Accessibility links

Rumsfeld Denies Opposing Expanded Afghan Force

Defense Secretary Donald Rumsfeld is rejecting charges that by opposing expansion of the international peacekeeping force in Afghanistan, the United States is not doing enough to help stabilize the security situation there.

Mr. Rumsfeld is not prone to public displays of anger. But the U.S. Defense Secretary appeared at the very least exasperated this week when confronted with fresh allegations that his opposition to expansion of the 4,500 soldier strong International Security Assistance Force in Afghanistan is undermining the interim government of Hamid Karzai.

Speaking to reporters at the Pentagon, Mr. Rumsfeld again said expansion of the peace force is not up to the United States alone. He notes the Turks, who will soon take over leadership of the force from the British, oppose expansion outside the capital, Kabul.

He says he does not - and never has - opposed expansion of the force. But he says expansion is an issue most often raised by groups who have no forces - an apparent reference to some aid groups and others who have advocated expansion. "If someone came up and said, 'We'd like to expand it, and here are the forces and here's the money to pay those forces, and we think that they belong in cities A, B, C in Afghanistan,' and the government of Afghanistan decided they wanted to do that, it would happen in a flash," he said.

But Mr. Rumsfeld's exasperation appeared to grow into outright irritation when another questioner suggested that peace force aside, the United States has not done enough to help stabilize Afghanistan. "We have spent billions and billions of dollars," he said. "We have put American lives at risk. We have fashioned a coalition to help in that process. We have liberated the Afghan people from a repressive Taleban regime. And we have moved the al-Qaida out of their terrorist training camps and they are no longer using that."

Moreover, Mr. Rumsfeld notes the United States is now involved in helping train a new Afghan national army. It is also providing logistics and intelligence support to the international peace force along with a quick reaction military unit as a security backup if needed.

In addition, he points out the United States has long been heavily involved in humanitarian aid projects in Afghanistan. "And it seems to me that any characterization that the United States has not stepped up to the plate with respect to Afghanistan is a misunderstanding of what has happened and what is currently happening," said Donald Rumsfeld. "We are not the only country on the face of the earth. There are other nations that have resources, that have troops."

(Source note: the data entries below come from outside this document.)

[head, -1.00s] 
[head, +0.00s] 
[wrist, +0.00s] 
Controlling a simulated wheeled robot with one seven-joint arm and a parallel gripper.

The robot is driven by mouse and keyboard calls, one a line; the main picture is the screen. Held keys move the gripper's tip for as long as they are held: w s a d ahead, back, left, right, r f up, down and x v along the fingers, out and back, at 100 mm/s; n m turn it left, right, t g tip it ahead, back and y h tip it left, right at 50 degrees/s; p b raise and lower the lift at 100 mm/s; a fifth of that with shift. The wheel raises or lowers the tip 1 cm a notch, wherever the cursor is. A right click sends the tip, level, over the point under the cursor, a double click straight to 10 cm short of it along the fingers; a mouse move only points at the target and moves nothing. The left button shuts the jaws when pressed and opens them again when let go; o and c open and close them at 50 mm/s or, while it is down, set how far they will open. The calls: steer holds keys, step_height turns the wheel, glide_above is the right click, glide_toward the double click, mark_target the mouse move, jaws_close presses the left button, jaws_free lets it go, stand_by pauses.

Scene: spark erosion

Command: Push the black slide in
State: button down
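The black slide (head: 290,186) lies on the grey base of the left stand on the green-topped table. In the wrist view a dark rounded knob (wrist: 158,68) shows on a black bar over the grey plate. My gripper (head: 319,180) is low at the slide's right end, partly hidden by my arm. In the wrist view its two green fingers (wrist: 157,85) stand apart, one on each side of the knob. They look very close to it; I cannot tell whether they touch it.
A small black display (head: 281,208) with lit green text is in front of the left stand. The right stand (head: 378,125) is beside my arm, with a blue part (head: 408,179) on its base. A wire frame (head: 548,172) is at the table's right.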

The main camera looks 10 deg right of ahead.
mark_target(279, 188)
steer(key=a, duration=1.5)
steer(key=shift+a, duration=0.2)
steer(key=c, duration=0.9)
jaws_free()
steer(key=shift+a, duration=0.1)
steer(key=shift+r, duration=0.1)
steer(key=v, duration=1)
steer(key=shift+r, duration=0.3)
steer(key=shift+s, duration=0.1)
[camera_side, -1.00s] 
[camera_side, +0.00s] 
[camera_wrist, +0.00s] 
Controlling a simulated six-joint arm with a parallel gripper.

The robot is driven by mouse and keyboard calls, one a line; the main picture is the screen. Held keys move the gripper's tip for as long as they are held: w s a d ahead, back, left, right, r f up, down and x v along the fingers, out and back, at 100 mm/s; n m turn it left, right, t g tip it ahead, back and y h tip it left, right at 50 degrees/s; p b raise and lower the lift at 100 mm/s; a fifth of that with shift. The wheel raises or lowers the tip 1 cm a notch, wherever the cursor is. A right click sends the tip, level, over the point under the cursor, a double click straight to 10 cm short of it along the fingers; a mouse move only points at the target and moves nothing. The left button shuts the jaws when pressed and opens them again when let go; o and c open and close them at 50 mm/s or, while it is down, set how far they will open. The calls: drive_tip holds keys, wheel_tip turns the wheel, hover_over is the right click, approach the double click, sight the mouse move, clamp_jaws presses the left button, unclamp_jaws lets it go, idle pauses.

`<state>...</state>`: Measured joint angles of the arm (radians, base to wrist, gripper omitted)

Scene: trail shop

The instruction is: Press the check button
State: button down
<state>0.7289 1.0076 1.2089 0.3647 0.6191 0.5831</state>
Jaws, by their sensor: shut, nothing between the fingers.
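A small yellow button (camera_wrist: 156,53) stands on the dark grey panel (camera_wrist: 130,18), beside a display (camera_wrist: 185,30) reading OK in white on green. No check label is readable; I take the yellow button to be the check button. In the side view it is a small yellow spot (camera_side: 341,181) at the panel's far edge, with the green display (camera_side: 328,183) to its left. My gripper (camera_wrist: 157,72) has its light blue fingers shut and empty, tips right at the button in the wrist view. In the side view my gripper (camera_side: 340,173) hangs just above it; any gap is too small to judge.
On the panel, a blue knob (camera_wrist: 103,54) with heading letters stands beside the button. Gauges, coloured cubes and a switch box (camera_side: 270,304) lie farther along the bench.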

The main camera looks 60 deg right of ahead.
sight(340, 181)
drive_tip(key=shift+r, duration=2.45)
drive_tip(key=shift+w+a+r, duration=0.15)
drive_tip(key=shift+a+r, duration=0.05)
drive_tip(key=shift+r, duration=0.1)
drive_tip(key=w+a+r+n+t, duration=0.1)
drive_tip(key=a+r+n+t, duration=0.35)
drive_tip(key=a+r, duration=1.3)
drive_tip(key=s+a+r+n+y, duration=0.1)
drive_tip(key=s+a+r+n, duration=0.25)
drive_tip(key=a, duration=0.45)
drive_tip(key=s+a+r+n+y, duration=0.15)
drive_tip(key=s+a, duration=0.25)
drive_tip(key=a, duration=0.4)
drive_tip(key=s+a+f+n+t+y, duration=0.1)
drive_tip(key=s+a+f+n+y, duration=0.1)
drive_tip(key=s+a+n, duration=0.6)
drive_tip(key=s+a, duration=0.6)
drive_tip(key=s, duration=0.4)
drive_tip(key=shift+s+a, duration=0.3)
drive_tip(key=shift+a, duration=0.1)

Ultimately, though, Mr. Rumsfeld says it will be up to the various forces in Afghanistan itself to decide the fate of the country. "I want to do what people there want to do," he said. "The last thing you're going to hear from this podium is someone thinking they know how Afghanistan ought to organize itself. They're going to have to figure it out. They're going to have to grab ahold of that thing and do something. And we're there to help."

Still, criticism of the Bush administration's attitude to peacekeeping persists. Even The Wall Street Journal, usually a conservative voice of support for U.S. policy, appears at odds with Mr. Rumsfeld on the issue of expanding the international security force in Afghanistan.

In a commentary this week, a senior editor at the newspaper said that what he terms U.S. indifference to the fate of the peacekeepers might run the risk of having Afghanistan revert to the kind of chaos that made it a breeding ground for terrorists in the first place.